The proposed demolition of a historic home on the eastern outskirts of the village Cazenovia has rekindled a debate that has pitted local preservation advocates against development proponents for decades. At the center of the controversy is a two-story federal-style home and barn long Route 20 near the entrance to the rural village. The buildings were built around 1810...
The proposed demolition of a historic home on the eastern outskirts of the village Cazenovia has rekindled a debate that has pitted local preservation advocates against development proponents for decades.
At the center of the controversy is a two-story federal-style home and barn long Route 20 near the entrance to the rural village. The buildings were built around 1810 by a Revolutionary War veteran.
Now known as the Enders property, the home was listed on the National Register of Historic Places in the 1988 as the Zephaniah Comstock Farmhouse.
But a developer’s request to take down the building in hopes of developing the site has residents pushing for a public dialogue about how to treat the community’s cultural and historic resources.

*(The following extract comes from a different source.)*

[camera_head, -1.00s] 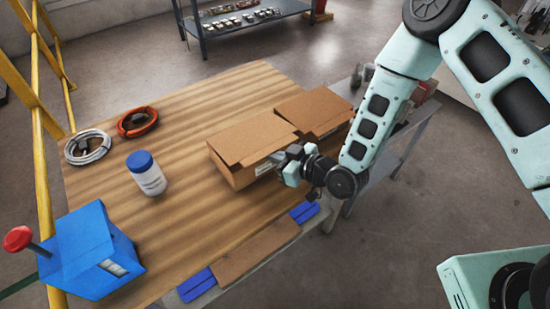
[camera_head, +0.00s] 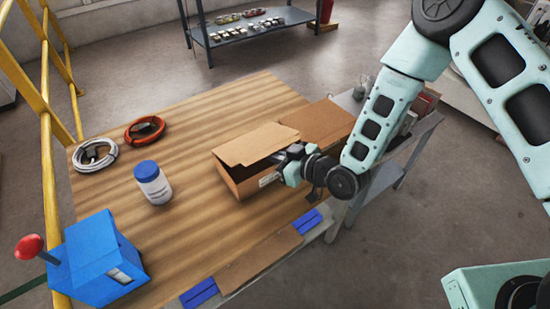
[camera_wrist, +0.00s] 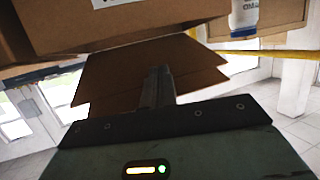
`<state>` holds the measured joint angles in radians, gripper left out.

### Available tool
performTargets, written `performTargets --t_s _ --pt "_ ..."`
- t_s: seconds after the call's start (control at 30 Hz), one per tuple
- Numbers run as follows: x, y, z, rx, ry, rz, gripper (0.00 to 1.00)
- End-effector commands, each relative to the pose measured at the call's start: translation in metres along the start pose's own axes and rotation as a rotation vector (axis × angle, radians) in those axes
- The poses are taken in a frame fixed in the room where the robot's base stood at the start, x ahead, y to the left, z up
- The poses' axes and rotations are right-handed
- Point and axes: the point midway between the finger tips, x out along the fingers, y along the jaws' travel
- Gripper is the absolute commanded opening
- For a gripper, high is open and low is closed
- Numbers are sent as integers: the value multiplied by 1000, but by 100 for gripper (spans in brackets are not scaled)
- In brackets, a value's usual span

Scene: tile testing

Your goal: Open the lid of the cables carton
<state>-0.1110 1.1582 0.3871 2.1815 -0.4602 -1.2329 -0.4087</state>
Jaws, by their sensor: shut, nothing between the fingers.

In letters and at recent board meetings, preservation proponents have asked town officials to revisit a comprehensive plan, which recommended that “cultural and historic resources receive consideration for their contribution to the community well-being and necessary protections.”
“It is part of the fabric of the community,” resident Ted Bartlett, who heads the village’s historic preservation and architectural advisory review committee. “Once it is gone, its gone.”
But developer David Muraco believes the same comprehensive plan gives him the green light because he says the plan sets aside the northern portion of Route 20 as an appropriate location for commercial development.
Muraco, who also owns the nearby Town and Country plaza, has offered to gift the home to those who want to preserve it, suggesting that they move it to another location.
“Things are happening out that way,” said Muraco, who is currently renting the home to a family on a month-to-month basis. “It’s a good thing to see. There will be an economic impact. That’s what we need.”
It is not the first time the community has been divided on the issue. An adjacent 108-acre parcel of land was the center of controversy when Wal-Mart proposed a 154,000-square-foot superstore in the 1990s.
The Cazenovia Preservation Foundation bought the property in 2000 to protect the village gateway from “big box development.” When the foundation proposed selling the land to another developer in 2006, a private citizen took over ownership and has since planted trees and crops to maintain the rural aesthetic at the village’s eastern portal.
But the acquisitions never included the historic home, and the building’s inclusion on the historic register would only come into play if the developer accepted state or federal grant dollars.
Bartlett and others have called for a moratorium on demolition of properties deemed as cultural and historic resources until the issue can be vetted.
“We may be protecting this area in the short-term, but we’re protecting them all in the long term,” Bartlett said.